● **Data shown**:
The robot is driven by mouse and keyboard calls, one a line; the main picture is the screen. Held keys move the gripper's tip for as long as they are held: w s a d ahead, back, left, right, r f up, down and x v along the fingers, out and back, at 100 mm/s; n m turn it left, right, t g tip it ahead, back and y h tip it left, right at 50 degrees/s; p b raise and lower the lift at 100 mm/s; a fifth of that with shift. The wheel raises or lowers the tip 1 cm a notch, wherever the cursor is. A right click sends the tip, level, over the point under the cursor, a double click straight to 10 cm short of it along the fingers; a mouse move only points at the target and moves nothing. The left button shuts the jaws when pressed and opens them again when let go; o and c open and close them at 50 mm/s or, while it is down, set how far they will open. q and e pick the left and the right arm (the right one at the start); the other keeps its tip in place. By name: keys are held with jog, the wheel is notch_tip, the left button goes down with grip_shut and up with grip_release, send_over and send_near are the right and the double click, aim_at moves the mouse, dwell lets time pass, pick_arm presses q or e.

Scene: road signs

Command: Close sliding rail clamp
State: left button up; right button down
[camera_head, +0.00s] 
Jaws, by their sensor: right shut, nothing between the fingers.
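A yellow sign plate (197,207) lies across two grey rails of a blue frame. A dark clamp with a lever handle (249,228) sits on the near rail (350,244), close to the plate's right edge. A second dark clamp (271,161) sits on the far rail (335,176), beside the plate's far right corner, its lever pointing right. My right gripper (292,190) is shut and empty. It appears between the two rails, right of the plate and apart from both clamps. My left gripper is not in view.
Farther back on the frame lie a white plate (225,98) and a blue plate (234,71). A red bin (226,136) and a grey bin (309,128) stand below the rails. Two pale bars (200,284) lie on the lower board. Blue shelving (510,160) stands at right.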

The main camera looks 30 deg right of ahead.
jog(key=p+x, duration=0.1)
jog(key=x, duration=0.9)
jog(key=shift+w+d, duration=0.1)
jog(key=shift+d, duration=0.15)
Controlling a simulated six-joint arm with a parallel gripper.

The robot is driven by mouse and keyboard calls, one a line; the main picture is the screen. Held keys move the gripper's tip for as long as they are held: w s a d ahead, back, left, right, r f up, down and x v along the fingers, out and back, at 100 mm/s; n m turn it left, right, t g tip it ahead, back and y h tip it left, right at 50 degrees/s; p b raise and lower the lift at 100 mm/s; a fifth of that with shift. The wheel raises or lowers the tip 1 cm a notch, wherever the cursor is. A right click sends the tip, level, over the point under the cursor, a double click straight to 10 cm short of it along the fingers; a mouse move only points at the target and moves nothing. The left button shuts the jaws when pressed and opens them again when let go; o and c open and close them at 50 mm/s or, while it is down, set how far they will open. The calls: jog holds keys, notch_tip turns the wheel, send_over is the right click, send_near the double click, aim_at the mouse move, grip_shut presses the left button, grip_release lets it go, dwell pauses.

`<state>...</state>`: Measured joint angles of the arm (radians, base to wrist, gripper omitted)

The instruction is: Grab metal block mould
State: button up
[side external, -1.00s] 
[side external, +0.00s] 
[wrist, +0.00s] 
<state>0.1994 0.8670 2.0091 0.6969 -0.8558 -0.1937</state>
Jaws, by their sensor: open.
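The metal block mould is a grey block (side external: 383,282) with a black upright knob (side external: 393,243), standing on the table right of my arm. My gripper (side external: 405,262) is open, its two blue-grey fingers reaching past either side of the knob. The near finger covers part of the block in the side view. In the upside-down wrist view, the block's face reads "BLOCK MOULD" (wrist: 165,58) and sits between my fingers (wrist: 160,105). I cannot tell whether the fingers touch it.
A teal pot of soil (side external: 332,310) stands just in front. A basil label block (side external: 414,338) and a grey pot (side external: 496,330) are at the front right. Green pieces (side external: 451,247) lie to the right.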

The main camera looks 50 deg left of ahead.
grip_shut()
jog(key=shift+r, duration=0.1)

● **What the task requires**: Make an exact copy of all the data.

● **Solution for this task**:
The robot is driven by mouse and keyboard calls, one a line; the main picture is the screen. Held keys move the gripper's tip for as long as they are held: w s a d ahead, back, left, right, r f up, down and x v along the fingers, out and back, at 100 mm/s; n m turn it left, right, t g tip it ahead, back and y h tip it left, right at 50 degrees/s; p b raise and lower the lift at 100 mm/s; a fifth of that with shift. The wheel raises or lowers the tip 1 cm a notch, wherever the cursor is. A right click sends the tip, level, over the point under the cursor, a double click straight to 10 cm short of it along the fingers; a mouse move only points at the target and moves nothing. The left button shuts the jaws when pressed and opens them again when let go; o and c open and close them at 50 mm/s or, while it is down, set how far they will open. q and e pick the left and the right arm (the right one at the start); the other keeps its tip in place. By name: keys are held with jog, the wheel is notch_tip, the left button goes down with grip_shut and up with grip_release, send_over and send_near are the right and the double click, aim_at moves the mouse, dwell lets time pass, pick_arm presses q or e.

Scene: road signs

Command: Close sliding rail clamp
State: left button up; right button down
[camera_head, +0.00s] 
Jaws, by their sensor: right shut, nothing between the fingers.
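A yellow sign plate (197,207) lies across two grey rails of a blue frame. A dark clamp with a lever handle (249,228) sits on the near rail (350,244), close to the plate's right edge. A second dark clamp (271,161) sits on the far rail (335,176), beside the plate's far right corner, its lever pointing right. My right gripper (292,190) is shut and empty. It appears between the two rails, right of the plate and apart from both clamps. My left gripper is not in view.
Farther back on the frame lie a white plate (225,98) and a blue plate (234,71). A red bin (226,136) and a grey bin (309,128) stand below the rails. Two pale bars (200,284) lie on the lower board. Blue shelving (510,160) stands at right.

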The main camera looks 30 deg right of ahead.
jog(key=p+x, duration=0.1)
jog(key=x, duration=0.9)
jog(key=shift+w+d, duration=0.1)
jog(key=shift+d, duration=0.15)
Controlling a simulated six-joint arm with a parallel gripper.

The robot is driven by mouse and keyboard calls, one a line; the main picture is the screen. Held keys move the gripper's tip for as long as they are held: w s a d ahead, back, left, right, r f up, down and x v along the fingers, out and back, at 100 mm/s; n m turn it left, right, t g tip it ahead, back and y h tip it left, right at 50 degrees/s; p b raise and lower the lift at 100 mm/s; a fifth of that with shift. The wheel raises or lowers the tip 1 cm a notch, wherever the cursor is. A right click sends the tip, level, over the point under the cursor, a double click straight to 10 cm short of it along the fingers; a mouse move only points at the target and moves nothing. The left button shuts the jaws when pressed and opens them again when let go; o and c open and close them at 50 mm/s or, while it is down, set how far they will open. The calls: jog holds keys, notch_tip turns the wheel, send_over is the right click, send_near the double click, aim_at the mouse move, grip_shut presses the left button, grip_release lets it go, dwell pauses.

`<state>...</state>`: Measured joint angles of the arm (radians, base to wrist, gripper omitted)

The instruction is: Grab metal block mould
State: button up
[side external, -1.00s] 
[side external, +0.00s] 
[wrist, +0.00s] 
<state>0.1994 0.8670 2.0091 0.6969 -0.8558 -0.1937</state>
Jaws, by their sensor: open.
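The metal block mould is a grey block (side external: 383,282) with a black upright knob (side external: 393,243), standing on the table right of my arm. My gripper (side external: 405,262) is open, its two blue-grey fingers reaching past either side of the knob. The near finger covers part of the block in the side view. In the upside-down wrist view, the block's face reads "BLOCK MOULD" (wrist: 165,58) and sits between my fingers (wrist: 160,105). I cannot tell whether the fingers touch it.
A teal pot of soil (side external: 332,310) stands just in front. A basil label block (side external: 414,338) and a grey pot (side external: 496,330) are at the front right. Green pieces (side external: 451,247) lie to the right.

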The main camera looks 50 deg left of ahead.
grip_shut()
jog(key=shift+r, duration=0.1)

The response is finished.